* START DATASET *

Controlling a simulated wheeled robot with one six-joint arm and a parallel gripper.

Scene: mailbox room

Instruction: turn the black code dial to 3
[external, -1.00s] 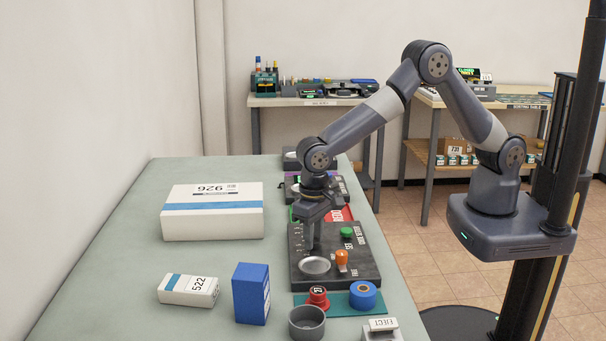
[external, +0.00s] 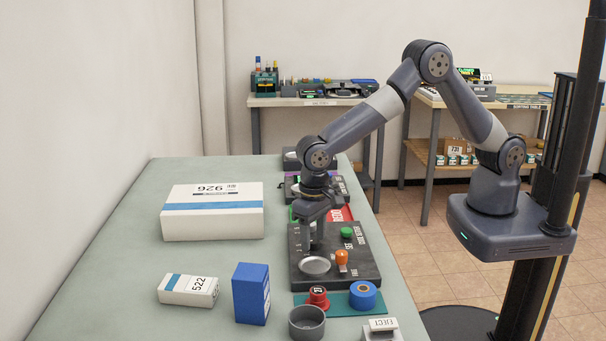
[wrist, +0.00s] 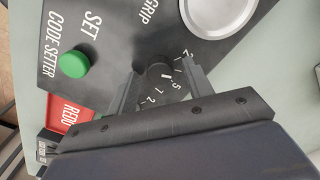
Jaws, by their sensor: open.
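The black code dial (wrist: 160,74) sits on the dark code setter panel (wrist: 110,25) and shows in the wrist view, with a small white mark on its top. White numerals ring it on the side toward my gripper; they are small, and I cannot tell surely which one the mark points to. My gripper (wrist: 162,88) is open, with one finger on each side of the dial; I cannot tell whether either finger touches it. In the external view my gripper (external: 311,245) points down over the panel (external: 365,268) and hides the dial.
On the panel are a green SET button (external: 346,232), an orange knob (external: 341,257) and a silver dish (external: 314,265). Red (external: 318,296) and blue (external: 362,295) round pieces stand nearer the camera. A blue box (external: 251,293) and a white parcel (external: 212,211) stand left.

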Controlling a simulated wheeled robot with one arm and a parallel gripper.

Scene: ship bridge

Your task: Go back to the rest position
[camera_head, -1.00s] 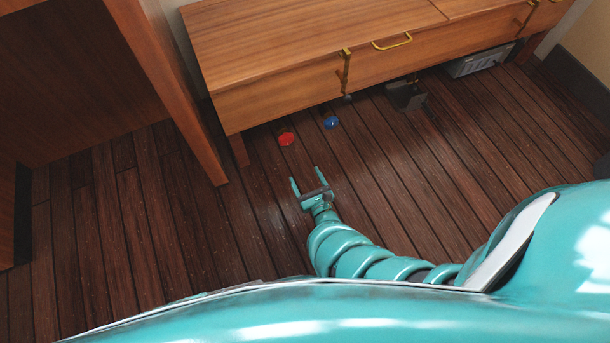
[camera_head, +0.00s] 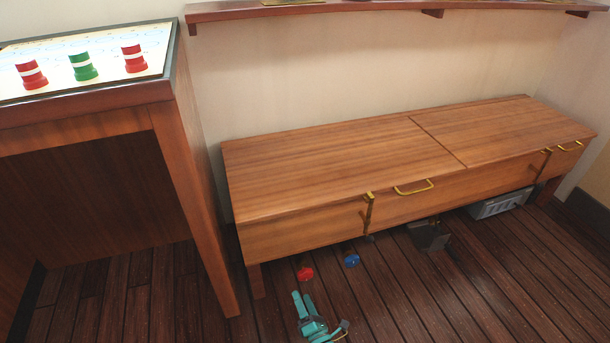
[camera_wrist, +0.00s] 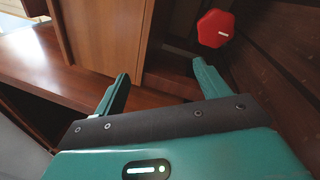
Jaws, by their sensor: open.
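My gripper (camera_head: 303,298) is low over the floor at the bottom of the head view, in front of the wooden bench. In the wrist view my gripper (camera_wrist: 160,70) has its two teal fingers apart with nothing between them. A red knob-like piece (camera_head: 305,273) lies on the floor near the bench's front left leg, just beyond the gripper. The red piece also shows in the wrist view (camera_wrist: 215,28), beyond the right finger and apart from it. A round blue piece (camera_head: 352,260) lies to its right.
The wooden bench (camera_head: 320,155) with brass handles runs along the wall. A chart table (camera_head: 90,108) at the left bears red and green striped pieces. A dark box (camera_head: 428,236) and a grey case (camera_head: 500,204) are under the bench's front edge.

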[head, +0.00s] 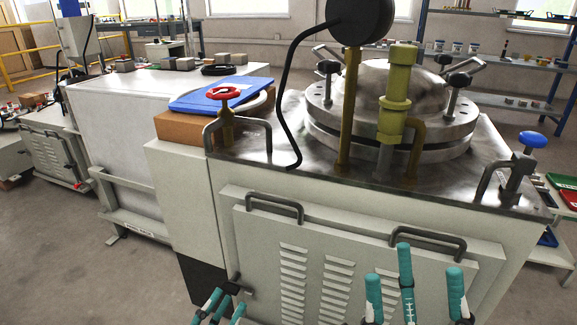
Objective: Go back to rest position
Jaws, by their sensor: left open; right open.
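My left gripper (220,303) shows at the bottom edge, left of centre. Its teal fingers are spread open and empty, in front of the lower left of the machine's cabinet (262,255). My right gripper (413,280) is at the bottom, right of centre. Its teal fingers point up, stand apart and hold nothing, in front of the louvred door. The lower parts of both grippers are cut off by the picture's edge. I cannot tell how far they are from the cabinet.
A metal pressure vessel (390,88) with clamps and a black gauge (360,18) stands on the machine. A red-handled valve (225,105) and a blue knob (532,141) flank it. Grey floor (90,260) is clear at left.

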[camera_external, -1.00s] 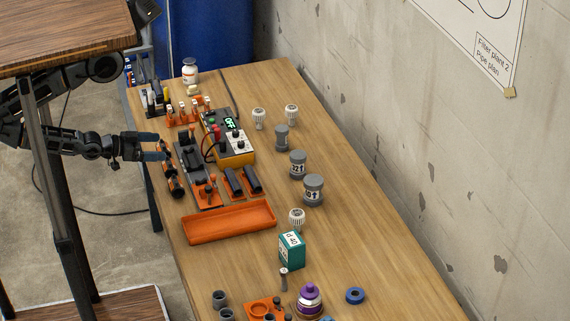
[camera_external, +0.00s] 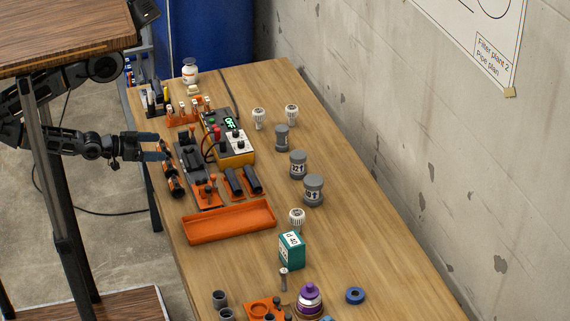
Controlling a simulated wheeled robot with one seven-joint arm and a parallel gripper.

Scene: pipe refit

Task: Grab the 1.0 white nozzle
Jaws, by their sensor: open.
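My gripper (camera_external: 154,147) has blue fingertips and is open at the table's left edge, beside a dark and orange tool part (camera_external: 168,165). I see nothing between the fingers. An orange rack (camera_external: 184,121) behind and right of the gripper holds several small upright pieces with white and orange parts, possibly nozzles. Their size marks are too small to read, so I cannot tell which is the 1.0 white nozzle. White ribbed pieces stand apart on the table: two at the back (camera_external: 258,117) (camera_external: 291,114) and one nearer the middle (camera_external: 297,217).
A meter box (camera_external: 233,143) with red and black leads stands right of the gripper. An empty orange tray (camera_external: 229,222) lies in front. Grey capped jars (camera_external: 313,190) and a teal box (camera_external: 292,252) stand farther right.

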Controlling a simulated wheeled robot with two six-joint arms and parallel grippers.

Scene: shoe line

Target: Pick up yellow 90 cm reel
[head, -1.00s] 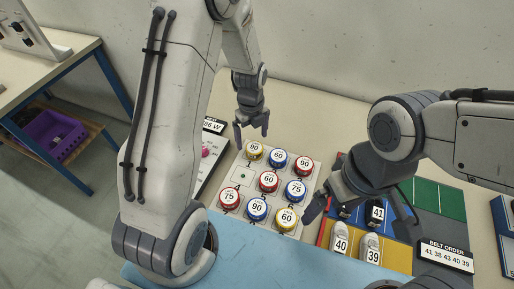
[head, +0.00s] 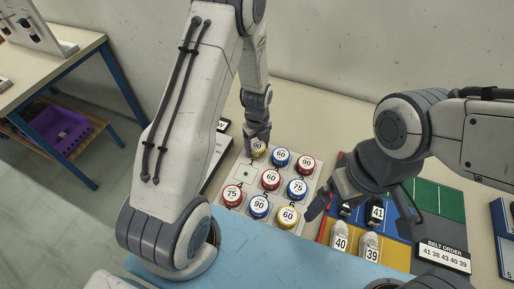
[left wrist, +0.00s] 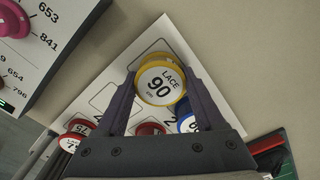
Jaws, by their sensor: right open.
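The yellow 90 cm reel (left wrist: 160,84) stands at the far left corner of the white reel board (left wrist: 100,98). In the head view the reel (head: 257,147) is partly hidden by my left gripper (head: 257,143). In the left wrist view the fingers of my left gripper (left wrist: 160,88) are on either side of the reel, very close to its rim. I cannot tell whether they press on it. My right gripper (head: 362,214) is open over the shoe mat at the right, with no reel between its fingers.
Several red, blue and yellow reels stand close by on the board, with a blue 60 reel (head: 281,158) beside the yellow one. The shoe mat (head: 398,258) with numbered shoes lies at right. Bare table lies behind the board.

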* END DATASET *

▶ WORK TO DO
Take the lines above from the top of the records through the one with "[camera_wrist, +0.00s]" and repeat them exactly, without any pictures.

▶ TASK SOLUTION
Controlling a simulated wheeled robot with one six-joint arm and a parallel gripper.

Scene: mailbox room

Instruction: turn the black code dial to 3
[external, -1.00s] 
[external, +0.00s] 
[wrist, +0.00s] 
Jaws, by their sensor: open.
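The black code dial (wrist: 160,74) sits on the dark code setter panel (wrist: 110,25) and shows in the wrist view, with a small white mark on its top. White numerals ring it on the side toward my gripper; they are small, and I cannot tell surely which one the mark points to. My gripper (wrist: 162,88) is open, with one finger on each side of the dial; I cannot tell whether either finger touches it. In the external view my gripper (external: 311,245) points down over the panel (external: 365,268) and hides the dial.
On the panel are a green SET button (external: 346,232), an orange knob (external: 341,257) and a silver dish (external: 314,265). Red (external: 318,296) and blue (external: 362,295) round pieces stand nearer the camera. A blue box (external: 251,293) and a white parcel (external: 212,211) stand left.

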Controlling a simulated wheeled robot with one arm and a parallel gripper.

Scene: ship bridge

Your task: Go back to the rest position
[camera_head, -1.00s] 
[camera_head, +0.00s] 
[camera_wrist, +0.00s] 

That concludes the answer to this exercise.